Standard & Poor’s predicts a major jump in demand for cyber insurance in the coming years, with interest initially outstripping supply. U.S. insurers will respond gradually, however, entering the market with caution, allowing for breathing room to develop knowledge and experience about the fast-evolving risk, the rating entity found in a new report.
Insurers remain hesitant to embrace cyber risk quickly because it is “fast moving, impossible to predict, and difficult to understand and model, but change can be immense,” S&P noted.
Another concern: aggregation risk and clash with other policies.
Standard & Poor’s outlined these and other insurance related cyber trends/concerns in its newly-released report: “Looking Before They Leap: U.S. Insurers Dip Their Toes In The Cyber-Risk Pool.”
Specifically, the S&P report says that cyber insurance demand will grow significantly in just the next few years “as management teams utilize both offensive and defensive capabilities,” and perception of cyber risk and its financial costs grows due to increasing media coverage.
What’s more, attacks will increase in both frequency and sophistication as losses grow. Lloyd’s estimates that there are around $400 billion in annual losses due to cyber hackings, only a small number are insured, S&P said.
With that in mind, cyber insurance is gaining more promotion and regulators are encouraging companies to buy it to help manage their risks and minimize the cost of a breach. Cyber breaches can damage an organization’s reputation, and that could also spur the growth of the cyber insurance market. More regulations passed in response to recent hackings should also trigger interest in cyber coverage, according to the report.

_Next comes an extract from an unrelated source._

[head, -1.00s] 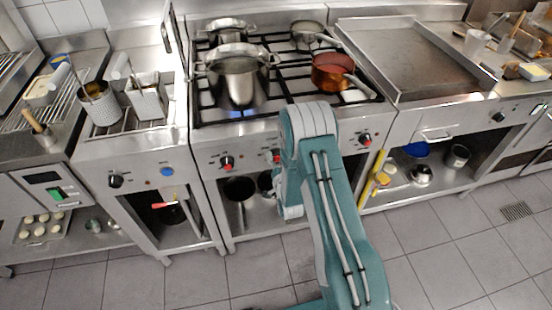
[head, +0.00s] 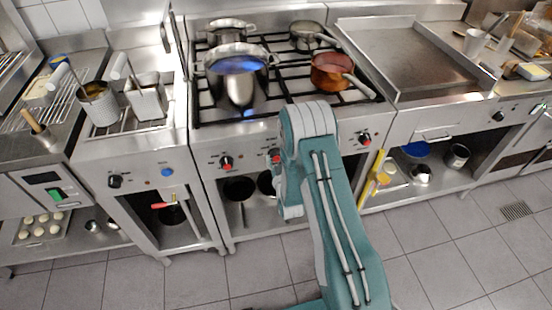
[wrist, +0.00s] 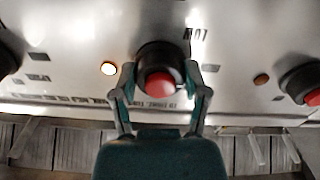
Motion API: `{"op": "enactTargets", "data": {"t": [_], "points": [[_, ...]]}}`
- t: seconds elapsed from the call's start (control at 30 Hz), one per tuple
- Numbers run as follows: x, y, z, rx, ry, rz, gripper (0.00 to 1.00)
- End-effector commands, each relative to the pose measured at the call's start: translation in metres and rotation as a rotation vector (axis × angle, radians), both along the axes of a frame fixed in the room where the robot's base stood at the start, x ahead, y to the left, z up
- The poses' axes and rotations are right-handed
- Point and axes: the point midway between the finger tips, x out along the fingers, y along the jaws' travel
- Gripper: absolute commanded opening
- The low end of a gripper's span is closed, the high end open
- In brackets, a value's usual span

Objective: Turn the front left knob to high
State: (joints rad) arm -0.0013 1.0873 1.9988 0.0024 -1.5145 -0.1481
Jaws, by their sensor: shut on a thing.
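In the wrist view, my gripper (wrist: 159,100) has its two fingers closed on either side of a black knob with a red face (wrist: 160,82). The knob's pointer mark cannot be made out. In the head view my arm hides the gripper and part of the stove front. A red and black knob (head: 227,162) shows clear of the arm at the left of the stove front. Another knob (head: 276,156) shows right beside the arm. I cannot tell from the head view which knob is held. A tall steel pot (head: 238,92) stands on the front left burner.
A copper saucepan (head: 326,72) stands on the front right burner, with two steel pans behind. A lit indicator (wrist: 109,68) is left of the held knob. Another knob (wrist: 304,84) is to the right. A fryer (head: 148,190) adjoins the stove; a flat griddle (head: 405,60) is to the right.

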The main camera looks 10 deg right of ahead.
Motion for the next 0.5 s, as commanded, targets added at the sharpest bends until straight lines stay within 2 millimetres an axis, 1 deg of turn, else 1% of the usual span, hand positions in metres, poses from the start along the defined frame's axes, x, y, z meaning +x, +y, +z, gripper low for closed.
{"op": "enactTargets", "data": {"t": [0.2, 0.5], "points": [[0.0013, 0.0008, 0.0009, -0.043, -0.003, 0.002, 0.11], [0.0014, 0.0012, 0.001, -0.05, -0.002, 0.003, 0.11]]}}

“Cyber insurance is a sellers’ market, unlike more developed/traditional business lines,” Standard & Poor’s said.
At the same time, however, insurers aren’t exactly jumping in “with both feet,” Standard & Poor’s explained in its report, noting a number of reasons.
“Due to the changing nature of technology and hacking strategies, insurers don’t have an accurate loss history,” Standard & Poor’s noted in the report. “For example, companies that may have used one software platform might switch to another software and hardware platform that has different network access points and vulnerabilities.”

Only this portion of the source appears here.